I'm preparing for an exam and encounter the following exercise in the notes I use.
In the next chapter we shall see that there are $\Sigma_1$-sentences which are false in $\mathcal{N}$ but consistent with PA. Use this to show that the following implication does not hold: for a $\Sigma_1$-formula $\phi(w)$ with only free variable $w$, if $\exists!w\phi(w)$ is true in $\mathcal{N}$, then $\mathrm{PA} \vdash \exists!w\phi(w)$.
So we want to find a $\Sigma_1$-formula $\phi(w)$ such that $\mathcal{N} \models \exists!w\phi(w)$, but $\mathrm{PA} \not\vdash \exists!w\phi(w)$.

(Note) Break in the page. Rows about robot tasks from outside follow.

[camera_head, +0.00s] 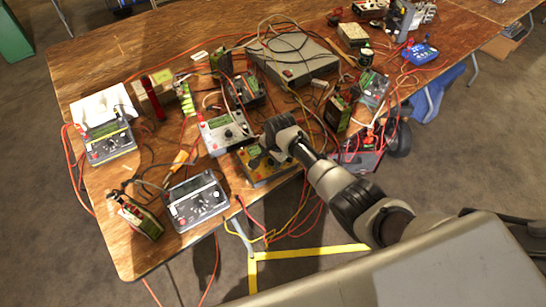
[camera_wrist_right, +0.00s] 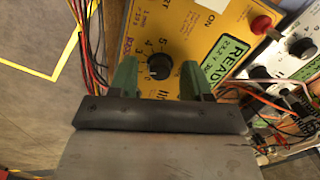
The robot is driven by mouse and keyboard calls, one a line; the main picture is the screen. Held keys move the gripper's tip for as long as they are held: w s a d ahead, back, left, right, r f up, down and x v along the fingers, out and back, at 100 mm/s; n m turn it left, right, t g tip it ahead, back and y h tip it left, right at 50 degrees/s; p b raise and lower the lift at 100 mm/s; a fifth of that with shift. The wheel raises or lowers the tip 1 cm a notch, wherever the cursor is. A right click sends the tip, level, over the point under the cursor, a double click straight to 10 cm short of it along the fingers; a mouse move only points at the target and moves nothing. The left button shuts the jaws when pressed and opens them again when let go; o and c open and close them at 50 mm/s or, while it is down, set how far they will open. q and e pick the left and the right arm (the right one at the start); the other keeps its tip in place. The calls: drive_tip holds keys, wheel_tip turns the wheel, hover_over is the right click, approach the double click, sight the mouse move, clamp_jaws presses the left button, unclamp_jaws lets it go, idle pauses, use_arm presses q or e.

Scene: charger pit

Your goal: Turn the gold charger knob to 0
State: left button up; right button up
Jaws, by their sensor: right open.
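The gold charger (camera_head: 261,172) lies on the wooden table, partly hidden by my right arm in the head view. In the right wrist view its yellow face (camera_wrist_right: 179,28) fills the top middle, with a dark round knob (camera_wrist_right: 159,66), printed numbers around it and a green display (camera_wrist_right: 226,62). My right gripper (camera_wrist_right: 158,80) is open, its two green fingers on either side of the knob with a gap to each. Its fingertips are hidden in the head view. Whether they reach the knob's depth, and which number the knob points at, I cannot tell. My left gripper is not in view.
A grey charger (camera_head: 223,133) stands just behind the gold one, and another (camera_head: 196,200) lies front left. Red and black cables (camera_wrist_right: 88,38) run beside the gold charger. A red plug (camera_wrist_right: 262,25) stands at its right edge. Much of the table is cluttered.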

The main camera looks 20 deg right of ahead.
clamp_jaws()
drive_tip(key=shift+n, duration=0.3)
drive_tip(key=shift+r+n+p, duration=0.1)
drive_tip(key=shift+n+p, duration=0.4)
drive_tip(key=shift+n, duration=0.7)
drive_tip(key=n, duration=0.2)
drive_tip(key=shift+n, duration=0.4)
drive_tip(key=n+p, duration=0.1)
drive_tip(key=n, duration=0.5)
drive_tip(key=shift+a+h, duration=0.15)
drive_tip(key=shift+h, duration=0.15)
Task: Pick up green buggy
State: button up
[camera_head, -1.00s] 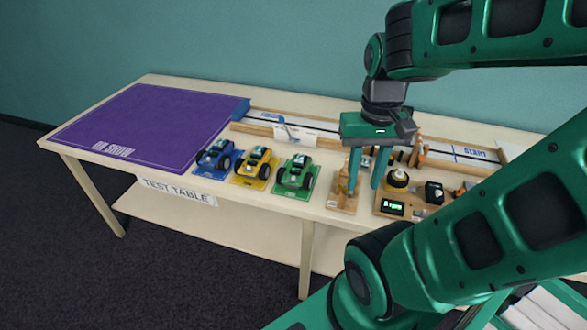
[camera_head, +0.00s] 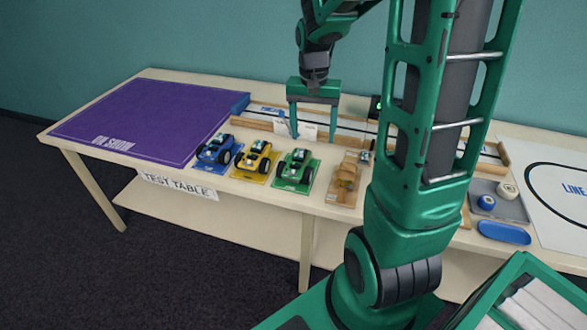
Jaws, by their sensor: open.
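The green buggy (camera_head: 296,168) with black wheels stands on a green mat (camera_head: 288,186) near the table's front edge. It is the rightmost of three buggies in a row. My gripper (camera_head: 313,138) is open and empty, with its two fingers pointing down. In the picture it appears above and slightly right of the green buggy, over the track behind it. The fingers appear apart from the buggy. The exact height of the gripper is hard to tell.
A yellow buggy (camera_head: 257,158) and a blue buggy (camera_head: 216,150) stand to the left. A wooden device (camera_head: 346,180) is close on the right. The track's wooden rail (camera_head: 262,127) runs behind. The purple mat (camera_head: 140,120) at left is empty.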

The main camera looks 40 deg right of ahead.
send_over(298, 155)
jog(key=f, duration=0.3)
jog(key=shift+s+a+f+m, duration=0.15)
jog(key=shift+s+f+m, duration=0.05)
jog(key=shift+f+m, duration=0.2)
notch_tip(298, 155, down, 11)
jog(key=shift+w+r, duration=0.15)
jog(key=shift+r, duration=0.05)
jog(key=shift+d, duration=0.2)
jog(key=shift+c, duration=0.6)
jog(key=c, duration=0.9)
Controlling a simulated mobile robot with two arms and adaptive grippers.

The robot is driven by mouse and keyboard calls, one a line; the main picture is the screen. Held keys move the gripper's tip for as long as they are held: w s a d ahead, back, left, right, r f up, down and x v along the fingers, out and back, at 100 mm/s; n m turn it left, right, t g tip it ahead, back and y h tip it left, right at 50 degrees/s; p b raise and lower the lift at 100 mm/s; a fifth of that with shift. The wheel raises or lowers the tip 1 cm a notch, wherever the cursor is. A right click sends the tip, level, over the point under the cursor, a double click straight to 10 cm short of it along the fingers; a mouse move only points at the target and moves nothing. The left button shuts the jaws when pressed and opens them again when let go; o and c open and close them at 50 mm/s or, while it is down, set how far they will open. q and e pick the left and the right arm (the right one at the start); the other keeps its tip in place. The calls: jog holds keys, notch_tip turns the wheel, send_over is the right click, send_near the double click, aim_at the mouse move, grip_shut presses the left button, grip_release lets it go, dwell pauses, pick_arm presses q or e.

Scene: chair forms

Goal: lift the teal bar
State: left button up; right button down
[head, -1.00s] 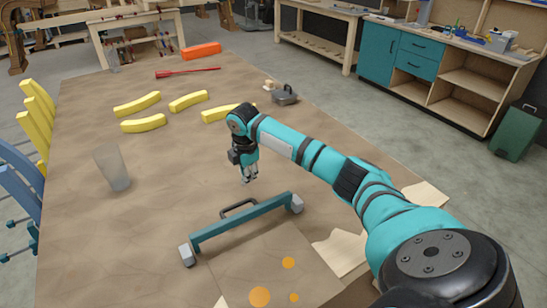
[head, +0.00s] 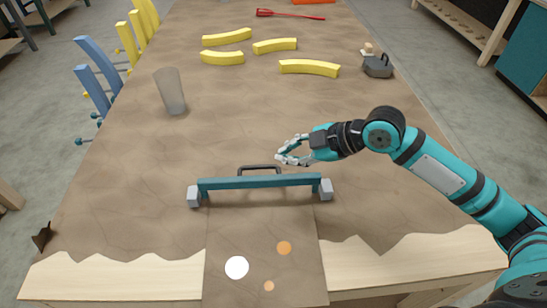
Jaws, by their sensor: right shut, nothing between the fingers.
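The teal bar (head: 230,184) lies across the brown-covered table near its front, with a grey block at each end. A dark loop handle (head: 260,167) stands at its far side, near the middle. My right gripper (head: 284,154) comes in from the right, its fingers pointing left, just beyond the bar and close to the handle in the picture. It is shut with nothing in it. It does not appear to hold the handle; the exact gap and height are hard to tell. My left gripper is not in view.
A grey translucent cup (head: 171,92) stands at the left. Several yellow curved pieces (head: 309,68) lie farther back, with a dark grey weight-like object (head: 378,66) to their right. Blue (head: 95,90) and yellow slats stand beyond the left edge. The table between cup and bar is clear.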

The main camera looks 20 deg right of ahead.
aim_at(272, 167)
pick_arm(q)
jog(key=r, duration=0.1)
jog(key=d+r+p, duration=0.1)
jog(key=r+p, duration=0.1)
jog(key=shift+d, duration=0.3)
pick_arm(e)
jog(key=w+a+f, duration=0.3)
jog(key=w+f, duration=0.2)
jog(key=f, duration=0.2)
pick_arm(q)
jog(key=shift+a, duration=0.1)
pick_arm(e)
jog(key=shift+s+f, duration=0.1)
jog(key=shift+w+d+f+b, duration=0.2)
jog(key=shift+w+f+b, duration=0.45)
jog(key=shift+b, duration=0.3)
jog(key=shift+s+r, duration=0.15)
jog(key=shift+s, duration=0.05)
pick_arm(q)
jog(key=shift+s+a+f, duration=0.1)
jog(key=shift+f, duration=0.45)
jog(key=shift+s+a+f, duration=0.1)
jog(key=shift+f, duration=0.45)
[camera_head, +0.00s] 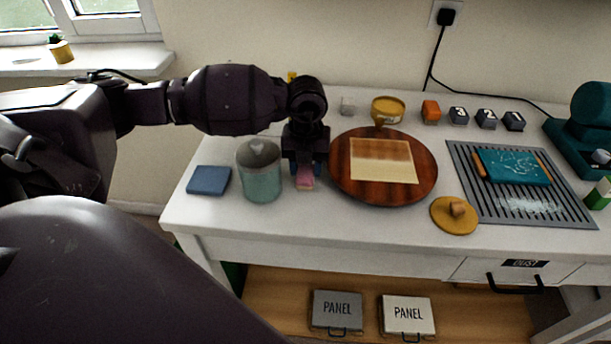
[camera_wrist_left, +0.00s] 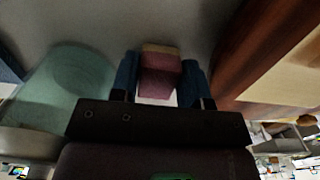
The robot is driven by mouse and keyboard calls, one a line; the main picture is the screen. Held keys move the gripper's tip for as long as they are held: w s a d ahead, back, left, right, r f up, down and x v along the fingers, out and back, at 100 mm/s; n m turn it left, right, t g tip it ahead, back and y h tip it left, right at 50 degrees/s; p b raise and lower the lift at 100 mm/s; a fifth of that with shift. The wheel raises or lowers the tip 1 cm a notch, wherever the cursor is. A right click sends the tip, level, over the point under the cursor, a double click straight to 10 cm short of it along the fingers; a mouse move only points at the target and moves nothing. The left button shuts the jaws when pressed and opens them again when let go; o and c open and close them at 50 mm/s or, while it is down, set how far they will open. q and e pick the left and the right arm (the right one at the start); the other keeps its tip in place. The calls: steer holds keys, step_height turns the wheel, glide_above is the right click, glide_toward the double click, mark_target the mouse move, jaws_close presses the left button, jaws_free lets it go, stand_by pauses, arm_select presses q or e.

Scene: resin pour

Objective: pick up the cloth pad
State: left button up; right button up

We are given the fact that there exists a $\Sigma_1$-sentence $\psi$, such that $\mathcal{N} \not\models \psi$ and $\mathrm{PA} \not\vdash \psi \to \bot$. But then also $\mathcal{N} \models \psi \to \bot$, hence, the sentence $\psi \to \bot$ is already what we are looking for.
But this $\psi$ doesn't have a free variable. Now we could tack on a $\wedge w = 0$ or something like that, but I suspect I've made an error somewhere.